Densus 88 Antitetor Mulai Bidik Mantan Petinggi FPI
Penggeledahan bekas markas Front Pembela Islam (FPI) oleh Tim Densus 88 Antiteror, di Makassar, Sulawesi Selatan, Selasa 4 Mei. (Foto: Antara)

Bagikan:

JAKARTA - Densus 88 Antiteror menangkap tiga mantan petinggi Front Pembela Islam (FPI) di Makassar, Sulawesi Selatan, pada Selasa, 4 Mei. Penangkapan itu diduga kuat berkaitan dengan aksi bom bunuh diri di depan Gereja Katedral, beberapa waktu lalu.

Kapolda Sulawesi Selatan Irjen Merdisyam membenarkan soal penangkapan tiga eks petinggi FPI di Makassar itu. Tapi, dia menolak menjelaskan secara rinci perihal proses penangkapan

Alasannya, semua yang berkaitan dengan Densus 88 Antiteror kewenangan dari Mabes Polri.

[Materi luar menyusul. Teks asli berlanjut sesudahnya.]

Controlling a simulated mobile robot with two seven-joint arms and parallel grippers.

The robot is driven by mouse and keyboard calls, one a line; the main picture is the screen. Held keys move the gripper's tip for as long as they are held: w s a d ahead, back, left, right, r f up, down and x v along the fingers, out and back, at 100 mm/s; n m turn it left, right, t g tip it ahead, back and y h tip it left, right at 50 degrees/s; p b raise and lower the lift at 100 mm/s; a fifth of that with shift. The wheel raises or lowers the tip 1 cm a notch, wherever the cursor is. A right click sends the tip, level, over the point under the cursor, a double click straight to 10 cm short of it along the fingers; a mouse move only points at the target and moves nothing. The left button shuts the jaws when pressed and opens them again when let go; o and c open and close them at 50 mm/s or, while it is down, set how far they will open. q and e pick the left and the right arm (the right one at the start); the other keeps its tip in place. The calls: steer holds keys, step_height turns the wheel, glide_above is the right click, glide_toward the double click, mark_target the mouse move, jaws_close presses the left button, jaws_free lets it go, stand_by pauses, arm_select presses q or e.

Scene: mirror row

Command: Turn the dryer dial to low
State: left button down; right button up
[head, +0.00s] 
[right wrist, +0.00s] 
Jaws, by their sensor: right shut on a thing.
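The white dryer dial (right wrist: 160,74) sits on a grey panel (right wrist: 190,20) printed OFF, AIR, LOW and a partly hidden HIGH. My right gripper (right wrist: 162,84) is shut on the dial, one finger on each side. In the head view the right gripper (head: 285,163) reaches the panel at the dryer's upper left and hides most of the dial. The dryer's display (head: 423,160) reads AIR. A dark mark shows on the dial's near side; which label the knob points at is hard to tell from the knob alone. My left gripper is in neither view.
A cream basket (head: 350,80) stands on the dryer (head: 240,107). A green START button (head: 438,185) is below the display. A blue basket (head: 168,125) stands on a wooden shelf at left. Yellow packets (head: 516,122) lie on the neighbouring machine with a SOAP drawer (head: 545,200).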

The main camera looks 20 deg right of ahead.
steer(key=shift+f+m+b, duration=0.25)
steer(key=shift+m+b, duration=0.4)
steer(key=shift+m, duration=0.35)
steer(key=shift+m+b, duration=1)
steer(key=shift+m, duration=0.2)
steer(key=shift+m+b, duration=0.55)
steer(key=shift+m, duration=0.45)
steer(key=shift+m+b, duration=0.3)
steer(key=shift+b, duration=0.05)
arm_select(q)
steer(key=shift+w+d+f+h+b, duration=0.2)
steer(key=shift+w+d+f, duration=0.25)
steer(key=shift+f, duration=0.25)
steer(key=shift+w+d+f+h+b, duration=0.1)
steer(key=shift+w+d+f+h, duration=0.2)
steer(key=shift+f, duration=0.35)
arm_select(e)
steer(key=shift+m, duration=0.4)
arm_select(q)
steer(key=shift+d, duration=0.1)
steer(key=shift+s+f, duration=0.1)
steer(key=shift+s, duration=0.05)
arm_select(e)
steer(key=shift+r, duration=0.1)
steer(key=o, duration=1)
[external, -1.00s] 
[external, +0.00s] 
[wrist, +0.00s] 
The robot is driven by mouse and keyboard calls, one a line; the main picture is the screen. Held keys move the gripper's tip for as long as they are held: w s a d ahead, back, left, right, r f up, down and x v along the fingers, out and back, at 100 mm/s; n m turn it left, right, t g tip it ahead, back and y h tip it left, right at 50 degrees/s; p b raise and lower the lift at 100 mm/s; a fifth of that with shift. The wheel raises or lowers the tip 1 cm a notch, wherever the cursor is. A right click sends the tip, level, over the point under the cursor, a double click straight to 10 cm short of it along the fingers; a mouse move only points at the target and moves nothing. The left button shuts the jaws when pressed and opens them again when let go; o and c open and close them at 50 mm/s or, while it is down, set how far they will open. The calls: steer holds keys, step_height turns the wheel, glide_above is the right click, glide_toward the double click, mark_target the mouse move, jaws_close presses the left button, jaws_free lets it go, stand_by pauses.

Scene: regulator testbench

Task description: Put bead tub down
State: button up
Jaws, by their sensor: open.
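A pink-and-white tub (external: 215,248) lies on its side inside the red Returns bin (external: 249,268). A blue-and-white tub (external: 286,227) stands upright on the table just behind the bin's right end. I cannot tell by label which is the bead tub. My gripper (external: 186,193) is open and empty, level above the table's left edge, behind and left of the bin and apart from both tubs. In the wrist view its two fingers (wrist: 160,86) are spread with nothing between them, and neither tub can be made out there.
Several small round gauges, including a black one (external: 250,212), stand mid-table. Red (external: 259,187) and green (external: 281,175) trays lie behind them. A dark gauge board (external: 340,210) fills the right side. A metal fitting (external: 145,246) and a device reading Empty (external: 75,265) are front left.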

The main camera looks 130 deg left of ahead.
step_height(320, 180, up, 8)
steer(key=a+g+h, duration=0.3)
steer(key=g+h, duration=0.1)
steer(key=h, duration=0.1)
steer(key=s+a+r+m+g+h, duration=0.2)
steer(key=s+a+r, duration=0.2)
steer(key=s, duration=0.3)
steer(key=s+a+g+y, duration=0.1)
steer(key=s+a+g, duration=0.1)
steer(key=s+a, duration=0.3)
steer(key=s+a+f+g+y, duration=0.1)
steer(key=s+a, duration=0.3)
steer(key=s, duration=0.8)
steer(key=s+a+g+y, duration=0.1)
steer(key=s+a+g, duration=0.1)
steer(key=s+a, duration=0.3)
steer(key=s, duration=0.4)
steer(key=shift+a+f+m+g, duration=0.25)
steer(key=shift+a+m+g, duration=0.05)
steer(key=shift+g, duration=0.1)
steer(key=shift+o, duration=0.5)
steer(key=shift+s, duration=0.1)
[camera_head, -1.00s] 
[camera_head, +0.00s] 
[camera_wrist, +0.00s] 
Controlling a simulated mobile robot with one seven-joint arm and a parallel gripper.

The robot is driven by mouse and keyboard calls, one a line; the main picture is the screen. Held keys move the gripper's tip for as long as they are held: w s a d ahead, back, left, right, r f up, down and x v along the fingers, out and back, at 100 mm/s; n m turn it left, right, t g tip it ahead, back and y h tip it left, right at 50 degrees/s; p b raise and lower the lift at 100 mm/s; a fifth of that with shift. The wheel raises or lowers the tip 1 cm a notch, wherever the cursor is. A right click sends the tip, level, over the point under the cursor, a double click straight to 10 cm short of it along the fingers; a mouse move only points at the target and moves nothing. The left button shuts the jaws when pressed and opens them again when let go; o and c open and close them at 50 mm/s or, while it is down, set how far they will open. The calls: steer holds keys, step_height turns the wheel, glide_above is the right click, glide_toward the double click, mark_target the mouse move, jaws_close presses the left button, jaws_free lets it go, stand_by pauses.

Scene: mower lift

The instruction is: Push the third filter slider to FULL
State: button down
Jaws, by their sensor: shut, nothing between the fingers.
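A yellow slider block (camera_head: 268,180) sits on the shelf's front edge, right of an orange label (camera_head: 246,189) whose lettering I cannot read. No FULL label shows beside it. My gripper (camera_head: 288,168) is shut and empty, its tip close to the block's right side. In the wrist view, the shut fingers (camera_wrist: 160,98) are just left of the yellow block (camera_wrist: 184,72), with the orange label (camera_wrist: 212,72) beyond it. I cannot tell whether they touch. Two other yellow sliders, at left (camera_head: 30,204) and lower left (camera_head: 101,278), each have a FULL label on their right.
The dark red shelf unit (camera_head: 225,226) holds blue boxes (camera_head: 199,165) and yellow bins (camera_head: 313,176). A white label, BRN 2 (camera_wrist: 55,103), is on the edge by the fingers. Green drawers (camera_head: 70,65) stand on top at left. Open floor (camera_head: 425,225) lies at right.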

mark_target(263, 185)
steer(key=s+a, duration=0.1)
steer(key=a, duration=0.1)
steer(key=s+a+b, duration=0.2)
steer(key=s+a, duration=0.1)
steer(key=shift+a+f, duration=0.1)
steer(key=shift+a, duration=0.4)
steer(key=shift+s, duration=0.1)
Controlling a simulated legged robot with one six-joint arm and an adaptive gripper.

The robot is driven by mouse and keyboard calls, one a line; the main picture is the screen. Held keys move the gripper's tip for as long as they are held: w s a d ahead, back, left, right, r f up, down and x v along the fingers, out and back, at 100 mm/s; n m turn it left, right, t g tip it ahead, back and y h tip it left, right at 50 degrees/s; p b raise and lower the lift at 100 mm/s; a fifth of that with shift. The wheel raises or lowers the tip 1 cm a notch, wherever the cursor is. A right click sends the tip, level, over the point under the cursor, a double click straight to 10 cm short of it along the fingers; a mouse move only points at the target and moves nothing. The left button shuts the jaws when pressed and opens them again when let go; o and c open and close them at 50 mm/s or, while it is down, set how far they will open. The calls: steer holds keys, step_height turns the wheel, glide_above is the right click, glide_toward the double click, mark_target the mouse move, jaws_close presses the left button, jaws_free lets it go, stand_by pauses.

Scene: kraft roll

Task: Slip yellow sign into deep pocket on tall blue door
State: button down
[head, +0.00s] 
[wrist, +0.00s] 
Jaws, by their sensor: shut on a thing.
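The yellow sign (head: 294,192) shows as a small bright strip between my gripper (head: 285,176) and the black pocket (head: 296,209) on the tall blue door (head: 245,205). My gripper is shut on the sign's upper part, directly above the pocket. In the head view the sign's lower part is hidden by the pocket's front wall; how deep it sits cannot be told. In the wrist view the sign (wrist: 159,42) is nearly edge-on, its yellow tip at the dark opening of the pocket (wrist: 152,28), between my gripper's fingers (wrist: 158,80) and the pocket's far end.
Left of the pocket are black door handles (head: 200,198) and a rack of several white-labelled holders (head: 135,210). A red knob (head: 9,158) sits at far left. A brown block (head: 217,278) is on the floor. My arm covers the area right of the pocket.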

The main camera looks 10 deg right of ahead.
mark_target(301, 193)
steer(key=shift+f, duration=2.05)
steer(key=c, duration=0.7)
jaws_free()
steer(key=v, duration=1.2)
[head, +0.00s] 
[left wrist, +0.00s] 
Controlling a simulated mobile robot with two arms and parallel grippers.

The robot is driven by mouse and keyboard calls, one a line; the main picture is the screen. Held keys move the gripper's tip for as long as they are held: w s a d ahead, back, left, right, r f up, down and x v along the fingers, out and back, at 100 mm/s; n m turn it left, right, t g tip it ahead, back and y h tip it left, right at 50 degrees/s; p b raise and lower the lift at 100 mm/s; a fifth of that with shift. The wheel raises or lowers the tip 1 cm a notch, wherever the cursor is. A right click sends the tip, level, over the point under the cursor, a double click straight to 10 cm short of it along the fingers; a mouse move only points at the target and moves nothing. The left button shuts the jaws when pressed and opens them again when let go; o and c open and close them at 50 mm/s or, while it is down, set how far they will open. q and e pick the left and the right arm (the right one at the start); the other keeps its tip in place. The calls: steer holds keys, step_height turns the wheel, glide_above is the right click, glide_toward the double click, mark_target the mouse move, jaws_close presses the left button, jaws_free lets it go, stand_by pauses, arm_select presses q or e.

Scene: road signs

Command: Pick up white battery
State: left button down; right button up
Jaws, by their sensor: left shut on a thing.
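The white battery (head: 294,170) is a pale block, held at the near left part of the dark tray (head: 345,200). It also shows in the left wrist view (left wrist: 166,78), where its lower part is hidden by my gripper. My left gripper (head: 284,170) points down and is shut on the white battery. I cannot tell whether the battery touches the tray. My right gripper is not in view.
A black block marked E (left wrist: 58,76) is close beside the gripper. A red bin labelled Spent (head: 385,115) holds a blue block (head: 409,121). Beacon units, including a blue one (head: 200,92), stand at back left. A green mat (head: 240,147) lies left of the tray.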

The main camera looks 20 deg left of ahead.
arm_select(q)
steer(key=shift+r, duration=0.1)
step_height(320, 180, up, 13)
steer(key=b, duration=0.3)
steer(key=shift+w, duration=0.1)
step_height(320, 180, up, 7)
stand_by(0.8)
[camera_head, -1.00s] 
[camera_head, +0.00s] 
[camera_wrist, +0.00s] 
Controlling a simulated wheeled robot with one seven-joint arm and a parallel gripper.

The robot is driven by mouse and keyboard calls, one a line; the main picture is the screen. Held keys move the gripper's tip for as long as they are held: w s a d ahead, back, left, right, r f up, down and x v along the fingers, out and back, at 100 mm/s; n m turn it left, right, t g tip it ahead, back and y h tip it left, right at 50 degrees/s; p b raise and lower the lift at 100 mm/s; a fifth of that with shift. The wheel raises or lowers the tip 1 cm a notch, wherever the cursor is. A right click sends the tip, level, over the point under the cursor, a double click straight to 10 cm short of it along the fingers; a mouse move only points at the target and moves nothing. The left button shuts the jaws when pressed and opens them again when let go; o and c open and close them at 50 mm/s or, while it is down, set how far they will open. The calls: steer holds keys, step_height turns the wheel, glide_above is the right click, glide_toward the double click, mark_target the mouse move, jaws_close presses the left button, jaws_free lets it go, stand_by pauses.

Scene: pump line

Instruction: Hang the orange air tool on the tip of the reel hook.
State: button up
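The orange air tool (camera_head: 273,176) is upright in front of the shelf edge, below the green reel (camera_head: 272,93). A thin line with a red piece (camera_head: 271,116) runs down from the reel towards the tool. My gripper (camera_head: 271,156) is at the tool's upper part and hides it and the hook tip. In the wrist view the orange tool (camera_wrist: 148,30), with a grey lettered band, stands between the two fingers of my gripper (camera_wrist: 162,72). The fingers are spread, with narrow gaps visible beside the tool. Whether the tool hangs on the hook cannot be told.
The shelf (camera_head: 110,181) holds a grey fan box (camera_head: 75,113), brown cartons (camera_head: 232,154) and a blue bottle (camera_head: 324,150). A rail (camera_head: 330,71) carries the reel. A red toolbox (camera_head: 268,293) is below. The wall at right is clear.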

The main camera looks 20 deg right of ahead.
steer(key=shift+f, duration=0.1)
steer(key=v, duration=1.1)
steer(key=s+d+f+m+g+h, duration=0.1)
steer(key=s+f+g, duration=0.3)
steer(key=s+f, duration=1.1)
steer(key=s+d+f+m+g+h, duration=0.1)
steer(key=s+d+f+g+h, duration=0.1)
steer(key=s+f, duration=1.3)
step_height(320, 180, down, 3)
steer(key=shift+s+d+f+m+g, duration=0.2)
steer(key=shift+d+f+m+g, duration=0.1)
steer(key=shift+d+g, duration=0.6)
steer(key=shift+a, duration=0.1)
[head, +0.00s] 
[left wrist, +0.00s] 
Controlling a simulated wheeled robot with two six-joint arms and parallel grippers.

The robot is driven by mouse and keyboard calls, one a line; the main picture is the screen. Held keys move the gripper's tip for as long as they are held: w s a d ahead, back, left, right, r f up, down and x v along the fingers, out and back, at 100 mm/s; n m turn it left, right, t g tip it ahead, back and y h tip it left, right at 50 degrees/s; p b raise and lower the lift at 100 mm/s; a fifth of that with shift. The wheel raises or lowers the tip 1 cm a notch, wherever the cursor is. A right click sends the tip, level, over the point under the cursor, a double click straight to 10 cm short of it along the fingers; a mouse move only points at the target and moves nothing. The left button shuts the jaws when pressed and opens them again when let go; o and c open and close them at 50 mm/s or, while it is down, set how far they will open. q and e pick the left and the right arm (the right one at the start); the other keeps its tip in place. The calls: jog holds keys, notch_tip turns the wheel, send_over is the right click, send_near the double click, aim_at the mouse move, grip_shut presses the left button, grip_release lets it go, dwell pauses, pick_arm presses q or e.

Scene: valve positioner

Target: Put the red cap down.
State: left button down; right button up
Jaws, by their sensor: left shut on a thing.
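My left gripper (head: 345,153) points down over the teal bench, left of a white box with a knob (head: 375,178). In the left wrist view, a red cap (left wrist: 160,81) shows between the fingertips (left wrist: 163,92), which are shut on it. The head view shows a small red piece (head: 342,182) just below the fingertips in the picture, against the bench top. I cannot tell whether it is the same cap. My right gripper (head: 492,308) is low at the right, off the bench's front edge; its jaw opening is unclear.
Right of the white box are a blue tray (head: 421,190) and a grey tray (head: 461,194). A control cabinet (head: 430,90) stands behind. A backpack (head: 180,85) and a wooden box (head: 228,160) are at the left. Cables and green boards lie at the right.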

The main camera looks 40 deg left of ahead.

"Iya betul, ditangani langsung oleh Densus Mabes," ucap Irjen Merdisyam kepada VOI, Selasa, 4 Mei.

Berdasarkan informasi yang didapat ketiga eks petinggi FPI itu berinisial AR, MU dan AS. Mereka ditangkap di lokasi yang berbeda.

Tak hanya menangkap tiga eks petinggi FPI, Densus 88 Antiteror juga menggeledah bekas markas organisasi Front Pembela Islam (FPI), di Jalan Sungai Limboto, Kecamatan Ujung Pandang, Kota Makassar, Sulawesi Selatan.

Dalam penggeledahan itu, sejumlah barang-barang diamankan petugas, seperti satu kardus berwarna cokelat, papan nama, dan sebuah bungkusan plastik warna merah termasuk spanduk bertuliskan logo dan nama FPI.

Kabid Humas Polda Sulsel Kombes E Zulpan saat dikonfirmasi membenarkan penggeledahan di tempat eks Sekretariat FPI Makassar. Penggeledahan itu masih rangkaian pengembangan aksi bom bunuh diri Gereja Katedral Makassar pada Minggu, 28 Maret 2021.

"Benar, ada penggeledahan. Itu terkait dengan pengembangan bom bunuh diri di Gereja Katedral, serta kelompok kajian di Villa Mutiara Biru atas penangkapan 20 orang di awal tahun ini, termasuk pengakuan beberapa terduga yang sudah ditangkap sebelumnya," ujar Zulpan

Dia menyebut, ada terduga yang mengakui telah dibaiat oleh Munarman, mantan Sekretaris Umum FPI yang ditangkap beberapa waktu lalu, serta pengembangan sejauh mana keterkaitan dan keterlibatan terduga dengan organisasi yang sudah dibubarkam pemerintah itu.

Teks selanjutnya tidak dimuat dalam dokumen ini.